To Melanie and Ed Hynes, who had just had a baby of their own, it was unthinkable.

"I said, 'What kind of idiot would leave their child in a vehicle?' " Ed remembers.

"I had told him, 'If you ever forgot her, I would kill you!" Melanie says.

"It was like, who would do that? A precious child like that? A gift from god?" Ed continued.

The baby, Mackenzee, was daddy's girl.

"He doted over her," Melanie recalls. "When we went places together and we got out of the car, that was the first thing he did, was get her out of the car."

That's why what happened just two weeks later July was such a shock, Smith observes.

"I was supposed to drop Mackenzee off," Ed says. "And she ended up falling asleep in the back seat."

Ed went to work, forgetting Mackenzee was still in the car.

Eight hours later, Melanie called.

"I said, 'Ed, where's Mackenzee? She's not at day care. And the phone went dead. And I knew."

"Did you know when you got to the car that she was gone?" Smith asked Ed.
"Yeah. I didn't want to believe it. But, yeah."

"When I got there, they were pulling her out of the car," Melannie cried. "And they wouldn't let me hold her. They wouldn't let me touch her. They kept pulling me back and wouldn't let me touch her."

Mackenzee died of hyperthermia, Smith reports. As the car sat in the Florida sun, her body temperature hit 107 degrees.

"You know," Smith remarked to Ed and Melanie, "there are people out there who look at you guys and can divorce themselves from your story by saying, 'I would never do that. What do you say to them?"

"We were the same way," Melanie responded. "It never crossed our minds that we would ever have to go through anything like this."

"You have things on your mind, you're thinking about the rest of your day, you're thinking about what you're going to do next, and you just get, as cruel as it sounds, it escapes your mind," Ed explains.

But heat is only one hazard, Smith adds.

Some parents think it's OK to leave kids in the car with it running and the air conditioning on.
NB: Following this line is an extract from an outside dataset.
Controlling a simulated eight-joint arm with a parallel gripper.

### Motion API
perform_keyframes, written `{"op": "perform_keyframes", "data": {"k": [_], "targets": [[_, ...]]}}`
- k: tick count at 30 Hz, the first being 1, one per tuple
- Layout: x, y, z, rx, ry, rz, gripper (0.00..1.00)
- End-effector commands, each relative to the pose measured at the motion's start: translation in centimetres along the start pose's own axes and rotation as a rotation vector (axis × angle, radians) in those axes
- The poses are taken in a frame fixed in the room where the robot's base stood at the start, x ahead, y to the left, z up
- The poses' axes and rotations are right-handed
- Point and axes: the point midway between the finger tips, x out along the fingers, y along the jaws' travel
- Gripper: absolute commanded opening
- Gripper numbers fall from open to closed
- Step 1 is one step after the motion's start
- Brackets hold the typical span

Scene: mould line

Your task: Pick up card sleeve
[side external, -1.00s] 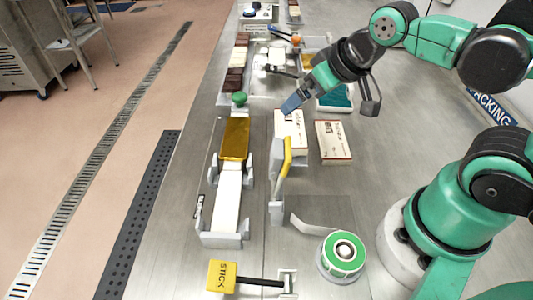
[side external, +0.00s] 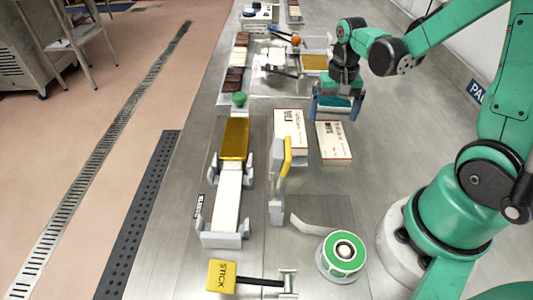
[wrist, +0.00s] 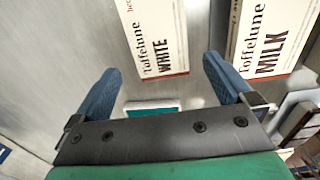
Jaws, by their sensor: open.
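Two white card sleeves with red edging lie side by side on the steel bench. The one lettered WHITE (side external: 334,141) is on the right in the side view and at the upper left in the wrist view (wrist: 153,35). The one lettered MILK (side external: 290,130) is left of it in the side view and at the upper right in the wrist view (wrist: 275,35). My gripper (side external: 337,112) is open and empty, pointing down above the bench just behind the WHITE sleeve.
A teal item (side external: 337,101) lies behind the sleeves, partly hidden by my gripper. A yellow handle (side external: 287,156) stands at the MILK sleeve's near end. A gold block (side external: 235,138) sits on a track at left.

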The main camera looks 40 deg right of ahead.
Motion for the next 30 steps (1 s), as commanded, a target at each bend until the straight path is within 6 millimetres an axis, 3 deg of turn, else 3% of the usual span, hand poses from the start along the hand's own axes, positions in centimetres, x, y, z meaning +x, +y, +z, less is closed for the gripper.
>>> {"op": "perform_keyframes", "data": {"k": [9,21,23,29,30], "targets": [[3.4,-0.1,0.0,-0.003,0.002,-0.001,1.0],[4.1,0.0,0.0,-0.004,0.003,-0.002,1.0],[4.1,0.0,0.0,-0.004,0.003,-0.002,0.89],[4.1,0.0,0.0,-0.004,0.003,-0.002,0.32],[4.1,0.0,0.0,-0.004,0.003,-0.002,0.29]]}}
That also can be a fatal mistake. Kids can get trapped in power windows, or shift the car into gear, endangering themselves and others.

That's what happened to Michele Struttmann and her son, Harrison.

"Other parents left their children alone in a running vehicle. And their children shifted the vehicle into gear, and it ran over myself and my 2-year-old son."

Harrison was killed. And now his mom and dad devote their time to warning other parents about the danger, starting an organization called Kids in Cars.
"I just want people to realize it only takes a minute. So don't get into the deadly habit of leaving your child alone in a vehicle for just a minute," Struttman warns.

The legal system is still grappling with how to handle these cases.

No charges were filed against the parents involved in Harrison's death.

Dentist Sierra had to do 10 years probation and 500 hours of community service.

"Any words that I can say will not take my pain away," he says.

But just last month, Antonio Balta was convicted of aggravated manslaughter. His baby, Veronica, died when he knowingly left her in the car for 45 minutes while he gambled at a racetrack.

On the witness stand, Balta said, "She was my life, and I suffer her loss every waking hour of each day."

He was sentenced to 20 years in prison.

No charges have been filed against Ed Hynes.

But his family says losing Mackenzee is, in its own way, a life sentence.

"I don't think there's a bigger punishment than that," Melanie says. "I don't think any amount of prison time or jail could ever punish as bad as living with the fact every day that she's not with us."

One of the reasons people forget a baby's in the car is that, as we all know, you're supposed to put the car seat in the back, so parents often don't have direct eye contact with the child, Smith points out. But now, NASA -- yes, the space agency -- has developed a device that sounds an alarm any time a child is left in a car seat. It should be available in June.